En revanche, chaque fois qu'une sortie de ZEP est ressentie par les équipes pédagogiques soit comme une remise en cause de leur travail, soit comme une pénalisation par rapport à des résultats qui ont été obtenus, la sortie n'aura pas lieu.
Ainsi, dans l'académie que vous évoquez, celle de Versailles, où les députés de la majorité sont d'ailleurs intervenus depuis plusieurs semaines pour souligner les difficultés mises en lumière par cette concertation, il n'y aura, vous le savez, aucune sortie de ZEP, ni de collège, ni d'école, ni de lycée; il y aura au contraire des entrées supplémentaires de collèges parce que la réalité sociale est là.
J'en terminerai...
M. le président. Il faut conclure, en effet.

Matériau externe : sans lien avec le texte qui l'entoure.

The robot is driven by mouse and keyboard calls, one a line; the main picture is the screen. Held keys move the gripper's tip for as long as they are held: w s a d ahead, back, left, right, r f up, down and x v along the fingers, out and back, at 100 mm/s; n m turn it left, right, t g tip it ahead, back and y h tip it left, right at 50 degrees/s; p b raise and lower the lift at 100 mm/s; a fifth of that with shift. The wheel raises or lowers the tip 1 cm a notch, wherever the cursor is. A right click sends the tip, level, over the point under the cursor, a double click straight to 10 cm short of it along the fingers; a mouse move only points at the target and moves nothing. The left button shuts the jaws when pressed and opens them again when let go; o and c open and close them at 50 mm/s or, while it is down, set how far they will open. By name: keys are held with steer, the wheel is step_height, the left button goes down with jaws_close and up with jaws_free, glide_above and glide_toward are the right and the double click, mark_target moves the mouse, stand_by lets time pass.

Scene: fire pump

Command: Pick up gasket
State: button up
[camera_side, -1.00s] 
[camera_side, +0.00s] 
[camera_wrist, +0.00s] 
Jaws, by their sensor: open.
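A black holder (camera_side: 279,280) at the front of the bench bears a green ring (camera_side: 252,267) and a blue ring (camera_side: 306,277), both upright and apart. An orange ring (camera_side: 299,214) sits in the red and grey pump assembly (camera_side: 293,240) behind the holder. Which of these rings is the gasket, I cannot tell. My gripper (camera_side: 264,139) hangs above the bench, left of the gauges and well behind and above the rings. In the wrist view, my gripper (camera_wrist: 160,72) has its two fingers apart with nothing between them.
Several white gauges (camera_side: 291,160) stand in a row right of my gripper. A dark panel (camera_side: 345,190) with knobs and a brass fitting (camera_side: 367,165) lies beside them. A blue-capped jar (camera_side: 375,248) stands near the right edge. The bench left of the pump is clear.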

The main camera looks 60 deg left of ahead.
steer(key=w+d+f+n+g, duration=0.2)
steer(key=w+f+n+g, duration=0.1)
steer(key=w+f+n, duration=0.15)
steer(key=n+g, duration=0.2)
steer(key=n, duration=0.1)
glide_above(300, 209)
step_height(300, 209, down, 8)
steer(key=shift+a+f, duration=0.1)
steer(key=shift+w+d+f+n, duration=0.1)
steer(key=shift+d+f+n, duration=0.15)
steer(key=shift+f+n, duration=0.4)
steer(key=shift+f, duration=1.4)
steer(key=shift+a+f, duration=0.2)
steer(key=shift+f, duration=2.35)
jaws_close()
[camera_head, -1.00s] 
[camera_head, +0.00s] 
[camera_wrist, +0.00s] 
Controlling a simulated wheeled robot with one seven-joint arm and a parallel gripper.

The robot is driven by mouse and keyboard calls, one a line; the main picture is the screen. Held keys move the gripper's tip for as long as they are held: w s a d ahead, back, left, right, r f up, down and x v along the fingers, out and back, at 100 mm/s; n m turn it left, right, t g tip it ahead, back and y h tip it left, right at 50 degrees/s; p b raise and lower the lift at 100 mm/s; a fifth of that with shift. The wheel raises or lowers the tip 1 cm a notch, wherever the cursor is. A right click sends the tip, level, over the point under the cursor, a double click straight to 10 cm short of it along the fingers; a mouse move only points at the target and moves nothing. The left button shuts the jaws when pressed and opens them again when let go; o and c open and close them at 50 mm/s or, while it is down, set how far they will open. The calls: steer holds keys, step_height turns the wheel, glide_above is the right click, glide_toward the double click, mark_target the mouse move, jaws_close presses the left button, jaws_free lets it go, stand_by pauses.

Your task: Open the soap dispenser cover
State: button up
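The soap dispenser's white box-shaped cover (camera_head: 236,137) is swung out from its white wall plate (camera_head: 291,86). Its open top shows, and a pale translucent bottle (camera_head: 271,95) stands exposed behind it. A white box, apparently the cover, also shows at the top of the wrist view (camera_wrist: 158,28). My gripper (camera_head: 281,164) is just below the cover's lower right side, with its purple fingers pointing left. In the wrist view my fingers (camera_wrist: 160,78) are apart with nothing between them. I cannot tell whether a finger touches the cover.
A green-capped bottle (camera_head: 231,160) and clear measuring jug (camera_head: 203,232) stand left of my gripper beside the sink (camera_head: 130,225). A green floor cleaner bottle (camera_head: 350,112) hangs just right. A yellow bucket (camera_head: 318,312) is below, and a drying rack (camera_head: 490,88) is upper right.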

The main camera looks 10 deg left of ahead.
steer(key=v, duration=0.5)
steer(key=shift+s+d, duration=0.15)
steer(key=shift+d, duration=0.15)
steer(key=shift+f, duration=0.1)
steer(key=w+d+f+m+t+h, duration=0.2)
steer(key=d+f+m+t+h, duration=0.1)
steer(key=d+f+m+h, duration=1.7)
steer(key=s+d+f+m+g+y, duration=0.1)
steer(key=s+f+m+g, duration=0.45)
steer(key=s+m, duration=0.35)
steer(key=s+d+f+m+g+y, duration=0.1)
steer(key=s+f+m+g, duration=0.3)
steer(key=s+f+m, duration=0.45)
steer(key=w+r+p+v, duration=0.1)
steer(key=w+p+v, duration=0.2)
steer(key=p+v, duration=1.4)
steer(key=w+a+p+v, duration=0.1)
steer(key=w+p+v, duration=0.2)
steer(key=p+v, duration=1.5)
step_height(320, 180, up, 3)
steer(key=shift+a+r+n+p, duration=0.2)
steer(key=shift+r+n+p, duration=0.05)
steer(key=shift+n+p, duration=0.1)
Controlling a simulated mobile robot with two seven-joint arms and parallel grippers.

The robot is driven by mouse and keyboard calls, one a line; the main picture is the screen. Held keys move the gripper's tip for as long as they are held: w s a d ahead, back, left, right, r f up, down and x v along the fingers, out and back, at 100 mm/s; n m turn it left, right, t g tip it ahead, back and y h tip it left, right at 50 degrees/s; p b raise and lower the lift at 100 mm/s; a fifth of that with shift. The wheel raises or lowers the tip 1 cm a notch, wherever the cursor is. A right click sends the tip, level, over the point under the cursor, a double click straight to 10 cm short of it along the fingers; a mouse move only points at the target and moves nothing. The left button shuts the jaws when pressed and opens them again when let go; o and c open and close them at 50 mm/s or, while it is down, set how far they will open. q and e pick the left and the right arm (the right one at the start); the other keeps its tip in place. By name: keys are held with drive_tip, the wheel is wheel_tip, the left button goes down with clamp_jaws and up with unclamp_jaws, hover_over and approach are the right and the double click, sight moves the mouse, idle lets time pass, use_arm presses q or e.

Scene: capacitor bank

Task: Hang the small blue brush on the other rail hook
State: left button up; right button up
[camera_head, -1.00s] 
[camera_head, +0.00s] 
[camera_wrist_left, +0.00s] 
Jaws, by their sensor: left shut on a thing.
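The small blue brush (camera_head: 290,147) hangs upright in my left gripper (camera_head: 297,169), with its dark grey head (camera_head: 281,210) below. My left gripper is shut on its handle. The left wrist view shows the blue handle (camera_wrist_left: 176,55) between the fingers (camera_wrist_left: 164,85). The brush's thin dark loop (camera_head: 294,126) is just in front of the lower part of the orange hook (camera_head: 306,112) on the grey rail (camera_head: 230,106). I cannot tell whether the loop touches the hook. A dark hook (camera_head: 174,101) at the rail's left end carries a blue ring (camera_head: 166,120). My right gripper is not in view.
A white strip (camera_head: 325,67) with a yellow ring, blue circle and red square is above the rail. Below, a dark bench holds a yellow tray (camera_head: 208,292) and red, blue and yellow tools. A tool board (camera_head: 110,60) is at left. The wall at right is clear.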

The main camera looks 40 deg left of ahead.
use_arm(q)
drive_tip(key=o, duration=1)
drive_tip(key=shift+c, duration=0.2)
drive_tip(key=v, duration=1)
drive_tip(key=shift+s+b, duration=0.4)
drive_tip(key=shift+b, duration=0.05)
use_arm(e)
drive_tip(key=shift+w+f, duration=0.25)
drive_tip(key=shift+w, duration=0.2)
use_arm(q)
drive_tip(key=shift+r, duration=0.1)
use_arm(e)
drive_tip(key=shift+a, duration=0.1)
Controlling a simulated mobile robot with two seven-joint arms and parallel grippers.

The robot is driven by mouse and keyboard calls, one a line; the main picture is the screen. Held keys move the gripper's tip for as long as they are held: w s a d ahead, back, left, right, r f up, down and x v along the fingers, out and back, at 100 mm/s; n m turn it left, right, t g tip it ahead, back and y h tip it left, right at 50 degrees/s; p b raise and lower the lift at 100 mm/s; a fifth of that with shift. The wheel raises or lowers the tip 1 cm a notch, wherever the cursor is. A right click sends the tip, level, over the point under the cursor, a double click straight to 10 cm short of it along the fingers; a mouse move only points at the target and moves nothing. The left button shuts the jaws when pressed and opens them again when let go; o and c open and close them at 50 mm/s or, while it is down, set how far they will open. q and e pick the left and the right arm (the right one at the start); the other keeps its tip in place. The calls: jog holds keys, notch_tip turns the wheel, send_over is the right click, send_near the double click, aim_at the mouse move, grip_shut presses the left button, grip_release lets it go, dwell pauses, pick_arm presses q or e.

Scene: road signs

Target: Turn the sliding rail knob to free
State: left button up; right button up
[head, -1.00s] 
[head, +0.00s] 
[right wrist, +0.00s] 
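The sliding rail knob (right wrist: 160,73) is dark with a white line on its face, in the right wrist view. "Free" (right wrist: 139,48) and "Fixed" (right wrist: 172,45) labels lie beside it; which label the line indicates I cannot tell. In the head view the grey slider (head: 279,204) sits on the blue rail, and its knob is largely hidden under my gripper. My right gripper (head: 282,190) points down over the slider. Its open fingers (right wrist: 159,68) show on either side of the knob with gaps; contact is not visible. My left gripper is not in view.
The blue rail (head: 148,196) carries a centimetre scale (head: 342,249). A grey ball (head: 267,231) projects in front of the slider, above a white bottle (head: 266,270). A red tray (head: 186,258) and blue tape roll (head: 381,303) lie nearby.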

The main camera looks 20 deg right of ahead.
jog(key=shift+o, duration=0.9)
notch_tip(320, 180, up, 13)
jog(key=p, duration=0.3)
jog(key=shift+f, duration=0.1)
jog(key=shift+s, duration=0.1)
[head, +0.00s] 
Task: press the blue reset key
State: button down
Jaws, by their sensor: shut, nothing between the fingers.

Mme la ministre déléguée chargée de l'enseignement scolaire. ... en précisant que les entrées en réseau d'éducation prioritaire doivent s'accompagner de contrats de réussite, c'est-à-dire d'une ambition pédagogique pour les élèves et pour les enseignants.
Enfin, je me réjouis, monsieur le député, de vous voir soutenir avec véhémence la politique d'éducation de ce gouvernement, vous qui souteniez un gouvernement qui avait laissé à l'abandon, pendant quatre ans, la politique d'éducation prioritaire. (Vives protestations sur les bancs du groupe du Rassemblement pour la République, du groupe de l'Union pour la démocratie française-Alliance et du groupe Démocratie libérale et Indépendants. - Applaudissements sur les bancs du groupe socialiste et du groupe Radical, Citoyen et Vert.)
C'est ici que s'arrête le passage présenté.